To be done
Please repeat all of the listing exactly.

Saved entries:
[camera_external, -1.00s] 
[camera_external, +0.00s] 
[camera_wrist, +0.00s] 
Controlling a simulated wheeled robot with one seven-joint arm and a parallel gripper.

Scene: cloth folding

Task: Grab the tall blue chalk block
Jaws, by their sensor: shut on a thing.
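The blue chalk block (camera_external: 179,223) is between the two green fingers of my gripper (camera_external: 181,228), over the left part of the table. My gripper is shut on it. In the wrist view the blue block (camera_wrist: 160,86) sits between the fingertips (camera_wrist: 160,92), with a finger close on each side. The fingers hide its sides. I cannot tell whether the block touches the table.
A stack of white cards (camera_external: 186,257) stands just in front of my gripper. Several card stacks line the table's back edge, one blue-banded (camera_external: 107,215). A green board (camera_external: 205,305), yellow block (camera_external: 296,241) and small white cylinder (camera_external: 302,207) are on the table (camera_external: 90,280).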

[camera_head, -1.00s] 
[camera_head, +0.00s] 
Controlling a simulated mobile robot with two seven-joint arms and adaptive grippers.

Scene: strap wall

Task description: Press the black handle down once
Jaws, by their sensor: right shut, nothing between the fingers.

Exercise result
[camera_external, -1.00s] 
[camera_external, +0.00s] 
[camera_wrist, +0.00s] 
Controlling a simulated wheeled robot with one seven-joint arm and a parallel gripper.

Scene: cloth folding

Task: Grab the tall blue chalk block
Jaws, by their sensor: shut on a thing.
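The blue chalk block (camera_external: 179,223) is between the two green fingers of my gripper (camera_external: 181,228), over the left part of the table. My gripper is shut on it. In the wrist view the blue block (camera_wrist: 160,86) sits between the fingertips (camera_wrist: 160,92), with a finger close on each side. The fingers hide its sides. I cannot tell whether the block touches the table.
A stack of white cards (camera_external: 186,257) stands just in front of my gripper. Several card stacks line the table's back edge, one blue-banded (camera_external: 107,215). A green board (camera_external: 205,305), yellow block (camera_external: 296,241) and small white cylinder (camera_external: 302,207) are on the table (camera_external: 90,280).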

[camera_head, -1.00s] 
[camera_head, +0.00s] 
Controlling a simulated mobile robot with two seven-joint arms and adaptive grippers.

Scene: strap wall

Task description: Press the black handle down once
Jaws, by their sensor: right shut, nothing between the fingers.

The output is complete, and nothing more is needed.